▶ **THE REQUEST**: Every record that follows should be printed verbatim.

(Rows from a robot dataset)

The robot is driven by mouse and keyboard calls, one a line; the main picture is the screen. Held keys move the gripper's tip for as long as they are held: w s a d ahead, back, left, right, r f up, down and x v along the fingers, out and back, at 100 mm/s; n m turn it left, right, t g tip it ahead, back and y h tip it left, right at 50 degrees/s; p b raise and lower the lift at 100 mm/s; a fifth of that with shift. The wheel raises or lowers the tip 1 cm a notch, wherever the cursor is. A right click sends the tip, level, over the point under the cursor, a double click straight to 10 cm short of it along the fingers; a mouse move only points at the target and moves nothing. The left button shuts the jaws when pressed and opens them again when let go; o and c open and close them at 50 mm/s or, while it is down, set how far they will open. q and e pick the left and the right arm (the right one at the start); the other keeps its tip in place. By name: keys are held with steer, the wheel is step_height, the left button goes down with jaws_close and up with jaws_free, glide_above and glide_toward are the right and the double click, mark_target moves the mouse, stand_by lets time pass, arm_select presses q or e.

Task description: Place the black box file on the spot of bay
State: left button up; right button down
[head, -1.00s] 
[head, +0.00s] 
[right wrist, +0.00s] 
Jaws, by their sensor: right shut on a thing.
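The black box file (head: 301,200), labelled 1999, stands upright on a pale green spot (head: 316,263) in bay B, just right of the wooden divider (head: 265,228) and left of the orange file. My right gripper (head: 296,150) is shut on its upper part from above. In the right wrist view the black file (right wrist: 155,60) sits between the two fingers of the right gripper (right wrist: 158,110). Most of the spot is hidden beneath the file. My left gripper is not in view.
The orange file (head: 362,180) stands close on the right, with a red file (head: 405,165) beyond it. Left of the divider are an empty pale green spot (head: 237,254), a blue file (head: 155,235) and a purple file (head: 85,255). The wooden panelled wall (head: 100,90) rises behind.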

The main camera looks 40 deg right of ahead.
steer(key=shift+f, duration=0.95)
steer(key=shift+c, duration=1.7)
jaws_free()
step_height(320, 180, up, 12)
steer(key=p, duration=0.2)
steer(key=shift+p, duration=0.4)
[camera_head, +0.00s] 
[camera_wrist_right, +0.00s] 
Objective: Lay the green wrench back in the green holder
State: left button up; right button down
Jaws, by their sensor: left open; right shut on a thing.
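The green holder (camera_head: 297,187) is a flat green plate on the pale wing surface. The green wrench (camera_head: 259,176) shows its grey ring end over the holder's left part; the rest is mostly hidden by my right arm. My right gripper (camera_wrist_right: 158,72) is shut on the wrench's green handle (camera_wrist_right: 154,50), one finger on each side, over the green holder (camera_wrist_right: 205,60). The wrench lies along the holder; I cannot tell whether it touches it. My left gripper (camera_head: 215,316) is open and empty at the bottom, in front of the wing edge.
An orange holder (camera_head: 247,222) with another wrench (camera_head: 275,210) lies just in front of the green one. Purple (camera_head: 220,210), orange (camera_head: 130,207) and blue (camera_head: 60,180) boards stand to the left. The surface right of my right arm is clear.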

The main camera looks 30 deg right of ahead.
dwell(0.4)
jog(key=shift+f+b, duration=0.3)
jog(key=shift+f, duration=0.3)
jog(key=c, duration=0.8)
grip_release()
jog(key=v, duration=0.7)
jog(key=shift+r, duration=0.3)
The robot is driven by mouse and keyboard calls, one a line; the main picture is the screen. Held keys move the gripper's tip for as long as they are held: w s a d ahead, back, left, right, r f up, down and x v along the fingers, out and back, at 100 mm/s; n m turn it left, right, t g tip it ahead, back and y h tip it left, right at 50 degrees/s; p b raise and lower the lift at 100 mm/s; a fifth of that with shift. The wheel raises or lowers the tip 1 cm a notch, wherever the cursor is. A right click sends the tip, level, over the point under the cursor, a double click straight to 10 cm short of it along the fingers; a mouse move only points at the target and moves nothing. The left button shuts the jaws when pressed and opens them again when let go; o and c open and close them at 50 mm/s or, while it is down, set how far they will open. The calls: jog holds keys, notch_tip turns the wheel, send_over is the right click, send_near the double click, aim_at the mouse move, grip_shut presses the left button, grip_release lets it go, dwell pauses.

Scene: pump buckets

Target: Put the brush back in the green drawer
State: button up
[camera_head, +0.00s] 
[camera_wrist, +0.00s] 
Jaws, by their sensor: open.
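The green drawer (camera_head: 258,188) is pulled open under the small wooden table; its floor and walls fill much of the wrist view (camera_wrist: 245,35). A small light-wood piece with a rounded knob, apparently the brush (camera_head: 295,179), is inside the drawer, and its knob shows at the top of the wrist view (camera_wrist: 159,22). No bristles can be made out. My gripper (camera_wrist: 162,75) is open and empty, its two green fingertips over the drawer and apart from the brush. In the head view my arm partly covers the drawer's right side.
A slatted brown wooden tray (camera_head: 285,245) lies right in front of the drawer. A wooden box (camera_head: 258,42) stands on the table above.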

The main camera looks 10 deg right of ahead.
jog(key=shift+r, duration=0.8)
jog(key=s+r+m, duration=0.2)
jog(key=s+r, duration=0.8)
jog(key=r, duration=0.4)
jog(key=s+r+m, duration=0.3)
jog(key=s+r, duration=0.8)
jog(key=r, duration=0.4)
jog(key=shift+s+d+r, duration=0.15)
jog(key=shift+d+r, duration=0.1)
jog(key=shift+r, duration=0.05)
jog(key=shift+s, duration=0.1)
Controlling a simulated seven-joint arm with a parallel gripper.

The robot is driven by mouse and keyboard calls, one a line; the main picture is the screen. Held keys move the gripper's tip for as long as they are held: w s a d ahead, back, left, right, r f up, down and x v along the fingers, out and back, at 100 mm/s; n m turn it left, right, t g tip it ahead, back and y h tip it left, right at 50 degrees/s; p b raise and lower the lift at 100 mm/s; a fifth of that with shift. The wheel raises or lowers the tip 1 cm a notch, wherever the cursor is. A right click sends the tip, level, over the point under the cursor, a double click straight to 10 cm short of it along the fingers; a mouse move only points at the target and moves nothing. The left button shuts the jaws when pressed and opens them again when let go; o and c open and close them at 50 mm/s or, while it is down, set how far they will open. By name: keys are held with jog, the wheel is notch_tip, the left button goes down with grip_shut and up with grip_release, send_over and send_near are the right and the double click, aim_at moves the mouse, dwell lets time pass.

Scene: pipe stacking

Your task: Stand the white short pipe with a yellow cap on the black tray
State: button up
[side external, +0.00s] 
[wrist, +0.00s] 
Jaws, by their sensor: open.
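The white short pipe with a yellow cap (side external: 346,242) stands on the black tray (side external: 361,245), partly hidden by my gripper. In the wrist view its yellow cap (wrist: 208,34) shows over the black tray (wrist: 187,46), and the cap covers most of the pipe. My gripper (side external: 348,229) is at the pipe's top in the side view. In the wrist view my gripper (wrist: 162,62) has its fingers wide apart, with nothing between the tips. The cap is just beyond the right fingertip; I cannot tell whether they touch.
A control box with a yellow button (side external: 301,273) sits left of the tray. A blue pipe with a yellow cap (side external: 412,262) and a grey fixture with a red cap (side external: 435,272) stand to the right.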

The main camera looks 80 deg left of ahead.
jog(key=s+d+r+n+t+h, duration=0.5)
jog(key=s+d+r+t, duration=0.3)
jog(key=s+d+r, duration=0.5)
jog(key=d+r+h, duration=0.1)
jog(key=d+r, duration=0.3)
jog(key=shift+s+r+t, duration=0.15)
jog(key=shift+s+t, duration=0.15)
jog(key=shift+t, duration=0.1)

▶ **WRITTEN REPLY**:
The robot is driven by mouse and keyboard calls, one a line; the main picture is the screen. Held keys move the gripper's tip for as long as they are held: w s a d ahead, back, left, right, r f up, down and x v along the fingers, out and back, at 100 mm/s; n m turn it left, right, t g tip it ahead, back and y h tip it left, right at 50 degrees/s; p b raise and lower the lift at 100 mm/s; a fifth of that with shift. The wheel raises or lowers the tip 1 cm a notch, wherever the cursor is. A right click sends the tip, level, over the point under the cursor, a double click straight to 10 cm short of it along the fingers; a mouse move only points at the target and moves nothing. The left button shuts the jaws when pressed and opens them again when let go; o and c open and close them at 50 mm/s or, while it is down, set how far they will open. q and e pick the left and the right arm (the right one at the start); the other keeps its tip in place. By name: keys are held with steer, the wheel is step_height, the left button goes down with jaws_close and up with jaws_free, glide_above and glide_toward are the right and the double click, mark_target moves the mouse, stand_by lets time pass, arm_select presses q or e.

Task description: Place the black box file on the spot of bay
State: left button up; right button down
[head, -1.00s] 
[head, +0.00s] 
[right wrist, +0.00s] 
Jaws, by their sensor: right shut on a thing.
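The black box file (head: 301,200), labelled 1999, stands upright on a pale green spot (head: 316,263) in bay B, just right of the wooden divider (head: 265,228) and left of the orange file. My right gripper (head: 296,150) is shut on its upper part from above. In the right wrist view the black file (right wrist: 155,60) sits between the two fingers of the right gripper (right wrist: 158,110). Most of the spot is hidden beneath the file. My left gripper is not in view.
The orange file (head: 362,180) stands close on the right, with a red file (head: 405,165) beyond it. Left of the divider are an empty pale green spot (head: 237,254), a blue file (head: 155,235) and a purple file (head: 85,255). The wooden panelled wall (head: 100,90) rises behind.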

The main camera looks 40 deg right of ahead.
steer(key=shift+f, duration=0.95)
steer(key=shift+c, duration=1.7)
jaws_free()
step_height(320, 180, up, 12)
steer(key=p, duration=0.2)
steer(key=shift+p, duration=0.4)
[camera_head, +0.00s] 
[camera_wrist_right, +0.00s] 
Objective: Lay the green wrench back in the green holder
State: left button up; right button down
Jaws, by their sensor: left open; right shut on a thing.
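The green holder (camera_head: 297,187) is a flat green plate on the pale wing surface. The green wrench (camera_head: 259,176) shows its grey ring end over the holder's left part; the rest is mostly hidden by my right arm. My right gripper (camera_wrist_right: 158,72) is shut on the wrench's green handle (camera_wrist_right: 154,50), one finger on each side, over the green holder (camera_wrist_right: 205,60). The wrench lies along the holder; I cannot tell whether it touches it. My left gripper (camera_head: 215,316) is open and empty at the bottom, in front of the wing edge.
An orange holder (camera_head: 247,222) with another wrench (camera_head: 275,210) lies just in front of the green one. Purple (camera_head: 220,210), orange (camera_head: 130,207) and blue (camera_head: 60,180) boards stand to the left. The surface right of my right arm is clear.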

The main camera looks 30 deg right of ahead.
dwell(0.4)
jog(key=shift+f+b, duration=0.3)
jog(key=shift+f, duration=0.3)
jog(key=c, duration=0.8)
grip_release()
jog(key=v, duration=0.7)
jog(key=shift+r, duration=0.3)
The robot is driven by mouse and keyboard calls, one a line; the main picture is the screen. Held keys move the gripper's tip for as long as they are held: w s a d ahead, back, left, right, r f up, down and x v along the fingers, out and back, at 100 mm/s; n m turn it left, right, t g tip it ahead, back and y h tip it left, right at 50 degrees/s; p b raise and lower the lift at 100 mm/s; a fifth of that with shift. The wheel raises or lowers the tip 1 cm a notch, wherever the cursor is. A right click sends the tip, level, over the point under the cursor, a double click straight to 10 cm short of it along the fingers; a mouse move only points at the target and moves nothing. The left button shuts the jaws when pressed and opens them again when let go; o and c open and close them at 50 mm/s or, while it is down, set how far they will open. The calls: jog holds keys, notch_tip turns the wheel, send_over is the right click, send_near the double click, aim_at the mouse move, grip_shut presses the left button, grip_release lets it go, dwell pauses.

Scene: pump buckets

Target: Put the brush back in the green drawer
State: button up
[camera_head, +0.00s] 
[camera_wrist, +0.00s] 
Jaws, by their sensor: open.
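The green drawer (camera_head: 258,188) is pulled open under the small wooden table; its floor and walls fill much of the wrist view (camera_wrist: 245,35). A small light-wood piece with a rounded knob, apparently the brush (camera_head: 295,179), is inside the drawer, and its knob shows at the top of the wrist view (camera_wrist: 159,22). No bristles can be made out. My gripper (camera_wrist: 162,75) is open and empty, its two green fingertips over the drawer and apart from the brush. In the head view my arm partly covers the drawer's right side.
A slatted brown wooden tray (camera_head: 285,245) lies right in front of the drawer. A wooden box (camera_head: 258,42) stands on the table above.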

The main camera looks 10 deg right of ahead.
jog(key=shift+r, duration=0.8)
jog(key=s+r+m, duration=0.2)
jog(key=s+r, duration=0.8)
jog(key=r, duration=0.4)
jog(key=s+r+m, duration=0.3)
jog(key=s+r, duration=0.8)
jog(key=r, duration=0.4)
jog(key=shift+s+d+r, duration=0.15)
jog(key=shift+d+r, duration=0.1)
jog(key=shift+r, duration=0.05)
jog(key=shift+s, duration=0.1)
Controlling a simulated seven-joint arm with a parallel gripper.

The robot is driven by mouse and keyboard calls, one a line; the main picture is the screen. Held keys move the gripper's tip for as long as they are held: w s a d ahead, back, left, right, r f up, down and x v along the fingers, out and back, at 100 mm/s; n m turn it left, right, t g tip it ahead, back and y h tip it left, right at 50 degrees/s; p b raise and lower the lift at 100 mm/s; a fifth of that with shift. The wheel raises or lowers the tip 1 cm a notch, wherever the cursor is. A right click sends the tip, level, over the point under the cursor, a double click straight to 10 cm short of it along the fingers; a mouse move only points at the target and moves nothing. The left button shuts the jaws when pressed and opens them again when let go; o and c open and close them at 50 mm/s or, while it is down, set how far they will open. By name: keys are held with jog, the wheel is notch_tip, the left button goes down with grip_shut and up with grip_release, send_over and send_near are the right and the double click, aim_at moves the mouse, dwell lets time pass.

Scene: pipe stacking

Your task: Stand the white short pipe with a yellow cap on the black tray
State: button up
[side external, +0.00s] 
[wrist, +0.00s] 
Jaws, by their sensor: open.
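The white short pipe with a yellow cap (side external: 346,242) stands on the black tray (side external: 361,245), partly hidden by my gripper. In the wrist view its yellow cap (wrist: 208,34) shows over the black tray (wrist: 187,46), and the cap covers most of the pipe. My gripper (side external: 348,229) is at the pipe's top in the side view. In the wrist view my gripper (wrist: 162,62) has its fingers wide apart, with nothing between the tips. The cap is just beyond the right fingertip; I cannot tell whether they touch.
A control box with a yellow button (side external: 301,273) sits left of the tray. A blue pipe with a yellow cap (side external: 412,262) and a grey fixture with a red cap (side external: 435,272) stand to the right.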

The main camera looks 80 deg left of ahead.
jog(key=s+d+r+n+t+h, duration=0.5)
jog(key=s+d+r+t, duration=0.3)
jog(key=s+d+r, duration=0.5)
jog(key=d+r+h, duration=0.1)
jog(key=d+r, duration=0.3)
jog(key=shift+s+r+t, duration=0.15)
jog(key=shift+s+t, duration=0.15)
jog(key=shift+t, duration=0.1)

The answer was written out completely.